* [DATA SECTION]:
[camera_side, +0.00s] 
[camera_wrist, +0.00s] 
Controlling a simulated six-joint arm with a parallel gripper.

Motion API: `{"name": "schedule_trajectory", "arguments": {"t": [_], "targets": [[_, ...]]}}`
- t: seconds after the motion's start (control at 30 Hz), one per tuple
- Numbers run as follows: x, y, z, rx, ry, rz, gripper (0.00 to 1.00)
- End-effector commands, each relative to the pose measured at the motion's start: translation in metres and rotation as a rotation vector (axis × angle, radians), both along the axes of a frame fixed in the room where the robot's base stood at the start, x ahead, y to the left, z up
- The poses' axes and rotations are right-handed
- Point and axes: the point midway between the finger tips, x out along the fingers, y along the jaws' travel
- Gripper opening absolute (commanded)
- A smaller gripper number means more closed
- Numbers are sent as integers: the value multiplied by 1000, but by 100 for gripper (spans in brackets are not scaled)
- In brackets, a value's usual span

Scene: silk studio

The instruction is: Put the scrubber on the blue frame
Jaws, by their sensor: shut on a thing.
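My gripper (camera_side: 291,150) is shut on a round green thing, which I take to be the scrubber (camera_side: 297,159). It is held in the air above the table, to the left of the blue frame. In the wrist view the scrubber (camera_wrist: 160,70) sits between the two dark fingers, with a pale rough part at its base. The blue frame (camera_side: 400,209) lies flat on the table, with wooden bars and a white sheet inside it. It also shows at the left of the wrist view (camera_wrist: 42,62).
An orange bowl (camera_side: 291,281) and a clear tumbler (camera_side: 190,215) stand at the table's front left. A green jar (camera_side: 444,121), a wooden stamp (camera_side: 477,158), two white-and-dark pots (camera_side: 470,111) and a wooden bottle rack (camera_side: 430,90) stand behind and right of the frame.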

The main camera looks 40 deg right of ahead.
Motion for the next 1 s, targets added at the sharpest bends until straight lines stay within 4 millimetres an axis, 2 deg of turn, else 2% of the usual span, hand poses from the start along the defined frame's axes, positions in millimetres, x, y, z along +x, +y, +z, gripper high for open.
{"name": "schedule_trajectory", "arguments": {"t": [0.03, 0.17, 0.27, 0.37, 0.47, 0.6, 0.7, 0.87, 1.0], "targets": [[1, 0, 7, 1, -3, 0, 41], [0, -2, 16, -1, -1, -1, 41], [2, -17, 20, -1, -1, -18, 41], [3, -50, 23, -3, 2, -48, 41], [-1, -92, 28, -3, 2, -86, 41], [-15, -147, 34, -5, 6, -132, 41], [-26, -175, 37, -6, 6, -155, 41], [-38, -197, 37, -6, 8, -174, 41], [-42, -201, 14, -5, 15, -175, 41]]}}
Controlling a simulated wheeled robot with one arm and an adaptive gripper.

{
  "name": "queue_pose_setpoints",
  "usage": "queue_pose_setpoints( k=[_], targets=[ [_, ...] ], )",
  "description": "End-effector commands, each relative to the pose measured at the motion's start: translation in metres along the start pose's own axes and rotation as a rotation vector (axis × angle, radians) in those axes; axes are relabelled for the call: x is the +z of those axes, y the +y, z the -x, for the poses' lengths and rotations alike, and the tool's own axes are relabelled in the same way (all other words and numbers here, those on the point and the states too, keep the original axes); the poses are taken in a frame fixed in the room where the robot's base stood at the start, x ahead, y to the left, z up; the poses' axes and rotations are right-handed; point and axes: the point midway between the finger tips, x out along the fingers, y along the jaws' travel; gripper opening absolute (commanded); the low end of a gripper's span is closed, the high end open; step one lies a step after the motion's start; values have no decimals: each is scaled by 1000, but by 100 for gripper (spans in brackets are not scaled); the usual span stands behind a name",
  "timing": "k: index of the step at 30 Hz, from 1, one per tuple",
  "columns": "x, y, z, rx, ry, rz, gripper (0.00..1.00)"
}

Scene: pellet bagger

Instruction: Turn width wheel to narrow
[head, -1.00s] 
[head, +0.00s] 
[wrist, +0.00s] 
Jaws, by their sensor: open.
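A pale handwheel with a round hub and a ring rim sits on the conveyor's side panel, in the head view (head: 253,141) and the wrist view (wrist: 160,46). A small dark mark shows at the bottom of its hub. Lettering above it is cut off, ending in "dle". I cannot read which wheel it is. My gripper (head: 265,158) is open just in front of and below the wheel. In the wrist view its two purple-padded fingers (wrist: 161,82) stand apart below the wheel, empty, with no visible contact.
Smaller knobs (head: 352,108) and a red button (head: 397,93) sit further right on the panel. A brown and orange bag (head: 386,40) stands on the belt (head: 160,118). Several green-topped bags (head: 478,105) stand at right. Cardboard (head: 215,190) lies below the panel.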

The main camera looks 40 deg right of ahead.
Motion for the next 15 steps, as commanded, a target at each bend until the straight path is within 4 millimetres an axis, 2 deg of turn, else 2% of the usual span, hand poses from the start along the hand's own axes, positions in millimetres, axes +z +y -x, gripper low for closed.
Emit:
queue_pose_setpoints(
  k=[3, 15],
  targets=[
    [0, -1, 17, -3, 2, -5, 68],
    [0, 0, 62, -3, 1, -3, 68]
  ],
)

* [YOUR OBJECTIVE]:
Go through the listing above and return every line where the word "Scene" occurs.

* [CORRECT RESPONSE]:
Scene: silk studio
Scene: pellet bagger

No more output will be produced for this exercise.